Já que Mênon não sabe o que é virtude, mas deseja mesmo assim saber se ela é ensinável, Sócrates formula uma hipótese útil segundo a qual se a virtude for ciência, será ensinável. Obviamente, se a virtude não for ensinável, não será ciência. O termo ciência é empregado aqui no sentido de um conhecimento certo (ἐπιστήμη, episteme) contraposto à mera opinião (δόξα, doxa). A questão seguinte é saber se a virtude é uma ciência.

Ora, a virtude é reconhecidamente um bem e se a ciência engloba todos os bens, a virtude será englobada pela ciência. O bem, por sua vez, é proveitoso e as coisas boas são proveitosas. Ocorre que as coisas proveitosas podem ser danosas em alguns casos. Sendo assim, há algo que torna as coisas proveitosas benéficas em certos momentos e cuja ausência as torna danosas em outros momentos.

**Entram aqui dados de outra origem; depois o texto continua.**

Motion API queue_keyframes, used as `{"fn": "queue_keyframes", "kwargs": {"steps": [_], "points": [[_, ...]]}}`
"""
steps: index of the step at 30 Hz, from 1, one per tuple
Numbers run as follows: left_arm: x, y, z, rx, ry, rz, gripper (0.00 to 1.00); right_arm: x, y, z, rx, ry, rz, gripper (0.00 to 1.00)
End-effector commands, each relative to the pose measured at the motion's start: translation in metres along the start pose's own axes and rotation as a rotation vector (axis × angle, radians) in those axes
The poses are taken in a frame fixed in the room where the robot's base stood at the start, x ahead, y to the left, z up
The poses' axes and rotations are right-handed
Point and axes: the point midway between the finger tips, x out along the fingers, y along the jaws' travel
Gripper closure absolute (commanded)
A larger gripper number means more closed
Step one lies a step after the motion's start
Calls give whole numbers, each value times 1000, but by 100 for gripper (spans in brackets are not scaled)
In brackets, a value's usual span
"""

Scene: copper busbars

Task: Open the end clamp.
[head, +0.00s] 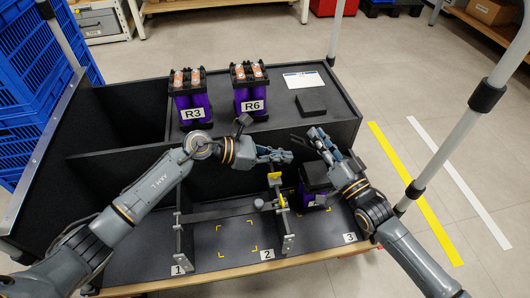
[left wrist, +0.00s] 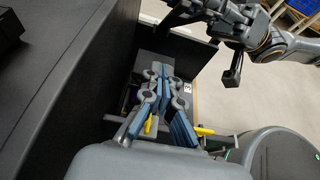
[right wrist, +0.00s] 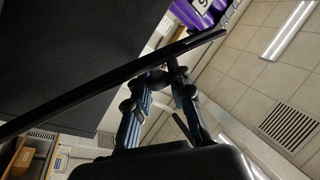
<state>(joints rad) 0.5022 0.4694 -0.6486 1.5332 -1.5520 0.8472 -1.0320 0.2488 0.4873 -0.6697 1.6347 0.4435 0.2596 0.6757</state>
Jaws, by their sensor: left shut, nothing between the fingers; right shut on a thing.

As coisas boas serão proveitosas somente na medida em que forem acompanhadas da compreensão de seu uso adequado de acordo com as circunstâncias. Por exemplo, a coragem é um bem, mas se for desacompanhada da compreensão de seu uso adequado, torna-se temeridade, algo que é nocivo.

Sócrates afirma então que o que torna benéficas as coisas proveitosas é a compreensão (φρόνησις, phronesis) e que a ausência de compreensão torna danosas as coisas proveitosas. A virtude é um bem e o bem é proveitoso. Mas quando consideramos tudo o que é proveitoso entre as coisas internas e externas à alma, percebemos que as coisas boas só são proveitosas quando acompanhadas pela compreensão. As coisas são boas na medida em que são regradas pela compreensão. Se a virtude é boa, então é regrada pela compreensão. Virtude é phronesis.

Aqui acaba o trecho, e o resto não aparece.